# Maximum likelihood

### Inference model:

Bernoulli model:

• Coin $ℙ(Y=1) = p∈[0,1]$ ($Y ∈ \lbrace 0, 1 \rbrace$)

• $p>1/2 ⟹ 1$
• $p≤1/2 ⟹ 0$
$y ∈ argmax \; ℙ(Y=y)$

Other approach (goal of this course):

### Estimation:

$y_1, ⋯, y_n ∈ \lbrace 0, 1 \rbrace ⟹ \text{ compute } p ≝ \frac 1 n \sum\limits_{ i } y_i$

## Model

$𝒴$ measurable space with reference measure: $μ$

• Lesbesgues if $𝒴 ⊆ ℝ^d$
• Counting measure if $𝒴$ is finite

Collection:

• $p_θ(\bullet): 𝒴 ⟶ ℝ$ densities wrt $μ$

• $p_θ ≥ 0$
• $\int p_θ dμ = 1$

Examples:

Bernoulli:

• $𝒴 = \lbrace 0, 1 \rbrace$
• $θ ≝ p ∈ [0,1]$

• $p_θ(y) = ℙ(Y=y)$

Multinomial:

• $𝒴 = \lbrace 1, ⋯, k \rbrace$
• $θ ∈ \text{ simplex } \lbrace θ ∈ ℝ^k \mid θ ≥ 0, \sum\limits_{ i } θ_i = 1\rbrace$

• $p_θ(y)= ℙ(Y=y) = θ_y$

Gaussian:

• $𝒴 = ℝ$
• $p(y) = \frac{1}{\sqrt{2π}σ} \exp(- \frac 1 2 \frac{(x-μ)^2}{σ^2})$

• $μ$: mean
• $σ$: standard deviation
• $σ^2$: variance

Multivariate:

• $𝒴 = ℝ^d$
• $p(y) = \frac{1}{(2π)^{d/2}} \frac{1}{\sqrt{\det Σ}} \exp(- \frac 1 2 (x-μ)^T Σ^{-1} (x-μ))$

• $Σ$: covariance matrix (positive definite)
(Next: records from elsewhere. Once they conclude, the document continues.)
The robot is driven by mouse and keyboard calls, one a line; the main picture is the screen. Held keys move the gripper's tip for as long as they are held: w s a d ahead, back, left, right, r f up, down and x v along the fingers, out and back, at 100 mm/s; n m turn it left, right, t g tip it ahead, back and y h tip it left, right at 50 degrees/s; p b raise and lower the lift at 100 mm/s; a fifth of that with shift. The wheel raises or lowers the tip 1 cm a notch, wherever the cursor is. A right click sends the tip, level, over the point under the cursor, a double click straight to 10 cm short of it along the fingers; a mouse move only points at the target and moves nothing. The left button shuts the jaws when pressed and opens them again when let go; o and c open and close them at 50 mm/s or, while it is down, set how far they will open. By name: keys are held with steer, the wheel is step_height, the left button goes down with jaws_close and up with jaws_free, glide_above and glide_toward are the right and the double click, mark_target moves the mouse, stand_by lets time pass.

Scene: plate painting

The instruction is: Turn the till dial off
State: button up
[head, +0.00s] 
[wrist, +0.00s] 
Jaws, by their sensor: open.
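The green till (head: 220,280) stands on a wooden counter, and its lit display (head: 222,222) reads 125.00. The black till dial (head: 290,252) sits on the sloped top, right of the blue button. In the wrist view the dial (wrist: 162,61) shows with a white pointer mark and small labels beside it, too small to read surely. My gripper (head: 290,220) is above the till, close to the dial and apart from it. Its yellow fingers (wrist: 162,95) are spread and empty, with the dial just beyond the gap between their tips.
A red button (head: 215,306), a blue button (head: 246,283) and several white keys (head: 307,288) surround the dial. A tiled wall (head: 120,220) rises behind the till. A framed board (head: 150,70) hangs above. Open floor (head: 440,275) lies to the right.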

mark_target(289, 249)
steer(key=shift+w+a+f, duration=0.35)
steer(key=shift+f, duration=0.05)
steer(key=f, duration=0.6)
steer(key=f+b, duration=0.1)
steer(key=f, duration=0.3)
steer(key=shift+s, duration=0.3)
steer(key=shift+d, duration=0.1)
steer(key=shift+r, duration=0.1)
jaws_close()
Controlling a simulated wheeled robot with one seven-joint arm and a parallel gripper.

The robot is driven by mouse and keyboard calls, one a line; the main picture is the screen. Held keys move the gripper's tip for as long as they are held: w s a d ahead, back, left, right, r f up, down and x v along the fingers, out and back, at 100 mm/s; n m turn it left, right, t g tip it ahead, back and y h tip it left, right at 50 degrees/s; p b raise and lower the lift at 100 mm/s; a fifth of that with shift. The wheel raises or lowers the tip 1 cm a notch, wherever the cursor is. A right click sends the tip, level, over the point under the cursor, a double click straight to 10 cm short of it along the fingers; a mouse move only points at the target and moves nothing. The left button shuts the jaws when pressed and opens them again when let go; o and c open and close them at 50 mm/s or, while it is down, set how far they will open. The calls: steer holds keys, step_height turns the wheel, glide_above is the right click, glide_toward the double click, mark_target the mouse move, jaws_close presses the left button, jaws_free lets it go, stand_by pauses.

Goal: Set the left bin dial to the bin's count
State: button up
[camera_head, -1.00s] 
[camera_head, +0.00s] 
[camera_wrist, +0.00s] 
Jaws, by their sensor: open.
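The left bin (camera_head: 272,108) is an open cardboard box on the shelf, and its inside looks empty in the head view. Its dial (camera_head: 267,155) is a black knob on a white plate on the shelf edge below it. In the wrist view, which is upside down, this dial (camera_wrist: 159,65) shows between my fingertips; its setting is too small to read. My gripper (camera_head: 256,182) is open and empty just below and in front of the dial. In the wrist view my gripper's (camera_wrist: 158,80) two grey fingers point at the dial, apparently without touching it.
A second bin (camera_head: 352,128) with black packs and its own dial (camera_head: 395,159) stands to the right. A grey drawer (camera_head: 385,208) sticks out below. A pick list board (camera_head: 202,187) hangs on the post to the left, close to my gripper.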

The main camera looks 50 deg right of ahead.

• $x-μ$: mean vector in $ℝ^d$

• $d=2$: if $Σ = σ^2 Id$: level sets are circles

## Likelihood

Likelihood (french: vraisemblance):
• of an observation: $L(θ) = p_θ$

• of an iid sample: $y_1, ⋯, y_n$: $L(θ) = \prod_i p_θ(y_i)$

Log likelihood:
$\log L(θ) = \sum\limits_{ i } \log p_θ(y_i)$

NB: ex: for a Bernoulli distribution with $p = 1/2$: likelihood = $\frac{1}{2^n}$ ⟹ below machine precision. That’s why one takes the $\log$ (and also to turn products into sums).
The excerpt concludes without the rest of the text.